It is patently seen that there is no parity nor justification for applying said cases to the one at bar. The said cases involved merely small residential subdivision lots where the price had been in fact substantially paid in good faith and the Court's ruling therein was the precursor to the enactment of RA 6522 which provided certain measures of protection for the buyers of residential lots but recognized and reaffirmed the vendor's right of cancellation of contracts to sell without refund of previous payments upon the buyer's default in sales of commercial and industrial properties, as in the case at bar.

(b) The Court expressly found no basis for the application of equity under the facts of the case at bar, thus:

Maritime also pleads that as the stipulated forfeiture of the monthly payments already made is in fact a penalty, and the same should be equitably reduced. We fin(t no justification for such reduction for the following reasons:

a) Maritime intentionally risked the penalty by deliberately refusing to make the monthly payments for March to May, 1961, and trying to inject into its contract with Myers corporation the totally unconnected personal promise of F. H. Myers to indemnify its eventual liability to the Luzon Labor Union, allegedly made on the occasion of the sale of the Luzon (Stevedoring) to E. Schedler by F. H. Myers, and trying to extrajudicially force Myers corporation to assume responsibility for such liability.

b) Under Article 1234 of the present Civil Code, an obligation must be substantially performed in good faith, for such performance to stand in lieu of payment, Maritime, on the contrary, acted with dolo or bad faith, and is not a position to invoke the benefits of the article.

c) Maritime's loss of the forfeited payments was more than balanced by the rentals it received from the Luzon Brokerage as lessee of the building for the corresponding periods, at a rate of double the monthly payments required of Maritime under its contract with Myers. 30

In terms of pesos and centavos, Maritime received a total amount of some P1,500,000.00 from the property's own rental earnings. By virtue of its willful default and the resulting cancellation of the sale, the P973,000.00 previously paid by it to Myers out of the same rental earnings as installments on account of the principal and interest (with an unpaid balance of P319,000.65 representing still almost 1/3 of the principal agreed price) were retained by Myers as rentals in turn from Maritime under the express terms of their contract, since Maritime was the one collecting the rentals from the property's lessee at double the rate of its installments and continued to do so until May, 1961 despite its default three months earlier in May. Still, Maritime came out of the cancelled sale with excess earnings from the property's rentals of P527,000.00 Maritime really has no valid reason to complain of having lost the right to the property and the larger share of the rentals — for all that "(it) had to do ... was to comply with its part of the bargain. 31

(c) The injunction of how Chief Justice Castro in Dy Pac Workers Union vs. Dy Pac & Co. Inc. 32 that "equitable considerations ... cannot offset the demands of public policy and public interest which are also responsive to the tenets of equity" is controlling here, viz: "(T)he equitable considerations that led the lower court to take the action complained of cannot offset the demands of public policy and public interest — which are also responsive to the tenets of equity — requiring that all issues passed upon in decisions or final order that have become executory, be deemed conclusively disposed of and definitely closed, for, otherwise, there would be no end to litigations, thus setting at naught the main role of courts of justice, which is to assist in the enforcement of the rule of law and the maintenance of peace and order, by settling justiciable controversies with finality."

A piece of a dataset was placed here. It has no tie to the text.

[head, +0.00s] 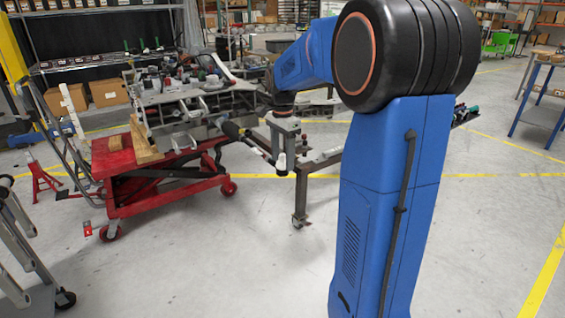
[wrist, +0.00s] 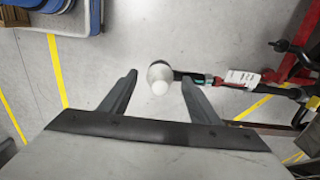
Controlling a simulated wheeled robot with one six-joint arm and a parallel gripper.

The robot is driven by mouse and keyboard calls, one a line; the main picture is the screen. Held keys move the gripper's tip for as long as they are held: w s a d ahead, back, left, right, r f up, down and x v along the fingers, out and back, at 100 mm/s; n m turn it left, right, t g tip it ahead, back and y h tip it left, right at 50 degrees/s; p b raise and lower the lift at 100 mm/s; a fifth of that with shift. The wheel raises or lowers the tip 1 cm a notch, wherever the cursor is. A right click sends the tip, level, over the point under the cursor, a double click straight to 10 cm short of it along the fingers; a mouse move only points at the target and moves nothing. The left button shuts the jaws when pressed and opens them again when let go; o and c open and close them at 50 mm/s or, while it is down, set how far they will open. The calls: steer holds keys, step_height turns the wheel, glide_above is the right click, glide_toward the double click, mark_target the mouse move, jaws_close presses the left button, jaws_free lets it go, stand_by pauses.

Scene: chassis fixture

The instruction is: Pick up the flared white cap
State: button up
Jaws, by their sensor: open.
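The flared white cap (wrist: 159,76) is a pale, rounded piece at the end of a dark rod with teal and red parts in the wrist view. It appears between the fingertips of my gripper (wrist: 160,80), with a visible gap to each finger. My gripper is open and empty. In the head view my gripper (head: 286,150) points down, and the small white cap (head: 281,163) shows near its fingertips. How far the cap lies below the fingertips is hard to tell.
A red lift cart (head: 160,193) carries a grey chassis fixture (head: 195,105) with several parts and a wooden block (head: 145,140). A dark metal stand (head: 301,195) is near my gripper. A white label (wrist: 242,77) hangs on the rod. Floor in front is clear.

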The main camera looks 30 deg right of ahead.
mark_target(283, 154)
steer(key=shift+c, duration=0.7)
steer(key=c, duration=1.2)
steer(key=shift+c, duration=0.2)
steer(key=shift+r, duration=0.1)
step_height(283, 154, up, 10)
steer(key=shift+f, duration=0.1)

(d) This is out a case involving two big real estate corporations which entered into the contract to sell with the assistance of counsel and with full awareness of the import of the covenants, terms and conditions expressly stipulated and of the legal consequences of non-compliance therewith. Their contract is the binding law between them and equity cannot be pleaded by one who has not come with clean hands nor complied therewith in good faith as mandated by Article 1159 of the Civil Code (supra, page 5) but instead willfully and deliberately breached the contract and refused to pay the stipulated installments despite prior rejection "under any condition" of its request for suspension of payments and its having collected the property's rentals out of which it could easily pay the stipulated installments.

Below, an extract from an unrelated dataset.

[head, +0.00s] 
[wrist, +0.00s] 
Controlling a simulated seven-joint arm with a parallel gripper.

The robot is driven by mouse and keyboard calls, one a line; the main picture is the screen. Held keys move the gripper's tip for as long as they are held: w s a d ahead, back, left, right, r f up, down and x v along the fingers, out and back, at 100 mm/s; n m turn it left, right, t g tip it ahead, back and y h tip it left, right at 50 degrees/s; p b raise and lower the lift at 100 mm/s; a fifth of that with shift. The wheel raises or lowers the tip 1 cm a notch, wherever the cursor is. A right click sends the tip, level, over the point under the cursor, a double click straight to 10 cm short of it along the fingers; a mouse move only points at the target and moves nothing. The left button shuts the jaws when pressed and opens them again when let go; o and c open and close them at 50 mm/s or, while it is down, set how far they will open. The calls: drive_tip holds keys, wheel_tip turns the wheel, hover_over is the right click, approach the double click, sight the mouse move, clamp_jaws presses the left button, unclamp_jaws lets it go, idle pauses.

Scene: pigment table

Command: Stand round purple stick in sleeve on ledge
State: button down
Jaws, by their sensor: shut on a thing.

This suit represents a mere adjudication of private adversary rights between two litigants with no significance in terms of doctrinal value since Maritime only pleads that it be given special treatment and that the cancellation of its contract be somehow rejected notwithstanding Myers I clear and incontrovertible right under the contract and the law to do so and Maritime's willful and deliberate breach of the contract in bad faith.

Justice Fernando's observation in Chemplex vs. Pamatian 33 that "struggles between prototypes of what was referred to by Roosevelt as economic royalists, do not automatically elicit, especially from the high tribunals, an affirmative response to the plea that they be heard"; that "the morality of the business world is not the morality of institutions of rectitude like the pulpit and the academe"; and "... It is not the interest of the parties as such, but the significant it possesses in terms of its doctrinal value, that supplies the criterion. Chafee had occasion to refer to an opinion of Justice Frankfurter which implies that what is decisive is a question of import for public policy presented, not a mere adjudication of adversary rights between the two litigants. At any rate, such a mode of viewing the matter is not likely to be productive of injustice to the main protagonists before us who, considering their economic status, are very likely, to paraphrase that caustic but realistic critic of law and of life, Professor Rodell, to be able to protect themselves in the clinches," may well be heeded.

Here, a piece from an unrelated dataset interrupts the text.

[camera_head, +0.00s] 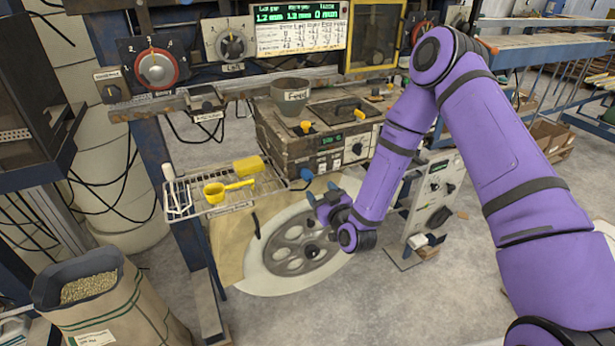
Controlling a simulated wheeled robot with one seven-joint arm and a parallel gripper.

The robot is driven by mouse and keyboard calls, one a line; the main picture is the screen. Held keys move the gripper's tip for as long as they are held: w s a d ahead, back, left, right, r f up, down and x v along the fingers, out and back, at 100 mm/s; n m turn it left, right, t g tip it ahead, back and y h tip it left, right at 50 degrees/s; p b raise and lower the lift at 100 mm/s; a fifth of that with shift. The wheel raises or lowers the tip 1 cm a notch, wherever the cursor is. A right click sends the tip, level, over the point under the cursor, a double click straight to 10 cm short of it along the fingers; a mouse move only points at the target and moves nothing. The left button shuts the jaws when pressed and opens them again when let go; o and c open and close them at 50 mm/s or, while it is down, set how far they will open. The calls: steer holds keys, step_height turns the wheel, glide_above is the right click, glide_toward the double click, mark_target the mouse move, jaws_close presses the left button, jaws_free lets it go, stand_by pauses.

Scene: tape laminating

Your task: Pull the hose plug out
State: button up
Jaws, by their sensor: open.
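A small blue plug-like piece (306,174) sits at the lower front of the grey-brown machine box (290,150), with a dark hose or cable by it. It looks like the hose plug, but it is too small to be sure. My gripper hangs in front of the large wheel on the floor.
A wire shelf (215,203) with a yellow scoop (228,188) stands left of the box. A control panel (433,190) stands to the right. A pellet sack (100,310) is at the lower left.

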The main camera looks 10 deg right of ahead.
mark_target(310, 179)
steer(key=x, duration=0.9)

As was recently observed, "it's time to put an end to the fiction that corporations are people." 34 The business of big corporation such as the protagonists at bar is business. they are bound by the law contracts that they enter into and they do not ask for the nor are they entitled to considerations of equity.

For a final note of the writer. While the vote of Justice Fernando to grant the second motion for reconsideration when heretofore he has inhibited himself and did not take part in the decision of January 31, 1972 and Resolution of August 18, 1972 has not proven to be decisive, the writer took exception and herein makes of record his objection to the participation of Justice Fernando. This is done in all objectivity and with all due respect. If he had inhibited himself before from taking part in the decision and resolution against Maritime presumably for valid reasons, the writer feels that we are entitled to know whether those reasons no longer exist and he feels uninhibited now to vote for Maritime and granting its second motion for reconsideration. The writer is all too aware of his views shared with some other member(s) of the Court that their inhibition or disqualification is a matter of their own personal decision and conscience notwithstanding the provisions of Rule 137 of the Rules of Court which they consider in a way as not applicable to member of the Supreme Court. This delicate question has heretofore not been addressed nor resolved by the Court ... 35 and should be determined once and for all for the guidance of the bench and bur and the litigants in court.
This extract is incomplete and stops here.